Problem requirements >>
Output only the lines running from the line bearing "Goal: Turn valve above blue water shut" through the line bearing "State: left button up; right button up", character for character.
——
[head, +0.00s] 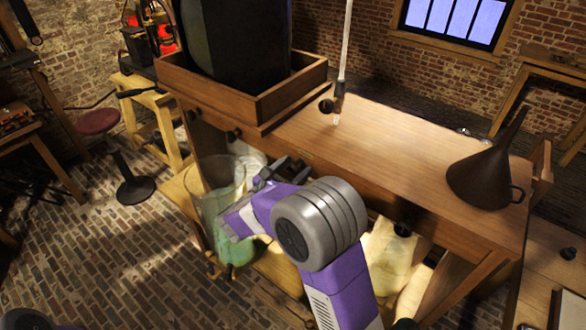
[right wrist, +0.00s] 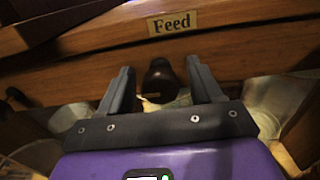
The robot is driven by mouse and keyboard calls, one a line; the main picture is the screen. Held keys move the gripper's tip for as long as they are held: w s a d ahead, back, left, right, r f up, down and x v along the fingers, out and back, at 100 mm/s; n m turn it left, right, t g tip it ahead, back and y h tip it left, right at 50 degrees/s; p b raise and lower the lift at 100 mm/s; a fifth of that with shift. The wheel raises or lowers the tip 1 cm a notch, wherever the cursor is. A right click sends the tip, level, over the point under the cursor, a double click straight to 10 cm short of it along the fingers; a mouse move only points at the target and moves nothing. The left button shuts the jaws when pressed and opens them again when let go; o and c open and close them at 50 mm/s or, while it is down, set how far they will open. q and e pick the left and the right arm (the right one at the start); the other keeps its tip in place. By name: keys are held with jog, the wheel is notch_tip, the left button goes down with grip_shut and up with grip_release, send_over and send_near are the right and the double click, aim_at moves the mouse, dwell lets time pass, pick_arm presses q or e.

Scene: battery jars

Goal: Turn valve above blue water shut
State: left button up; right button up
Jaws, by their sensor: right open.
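A clear glass jar (head: 213,200) with blue-green water (head: 235,248) stands below the front of the wooden bench at the left. My right gripper (head: 280,170) is at the bench front, beside and above this jar. In the right wrist view the gripper (right wrist: 157,85) is open, with a dark round knob (right wrist: 160,78) between its fingers, under a "Feed" label (right wrist: 172,23). The fingers do not visibly grip the knob. In the head view my gripper and arm hide this knob. I cannot tell how far the valve is turned. My left gripper is not in view.
Other dark knobs sit on the bench front, one left of my gripper (head: 233,134) and one to the right (head: 402,229). A dark funnel (head: 481,178) and a wooden tray (head: 290,102) holding a large dark block stand on the bench. The brick floor at left is mostly free.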

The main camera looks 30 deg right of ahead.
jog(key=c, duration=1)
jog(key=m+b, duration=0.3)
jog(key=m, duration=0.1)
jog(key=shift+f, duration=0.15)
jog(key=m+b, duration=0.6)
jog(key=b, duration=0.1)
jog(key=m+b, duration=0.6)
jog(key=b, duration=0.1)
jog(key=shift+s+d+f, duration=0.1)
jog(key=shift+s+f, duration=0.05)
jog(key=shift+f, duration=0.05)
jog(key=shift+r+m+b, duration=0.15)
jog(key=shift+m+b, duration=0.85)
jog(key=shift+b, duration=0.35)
——
Task answer >>
Goal: Turn valve above blue water shut
State: left button up; right button up

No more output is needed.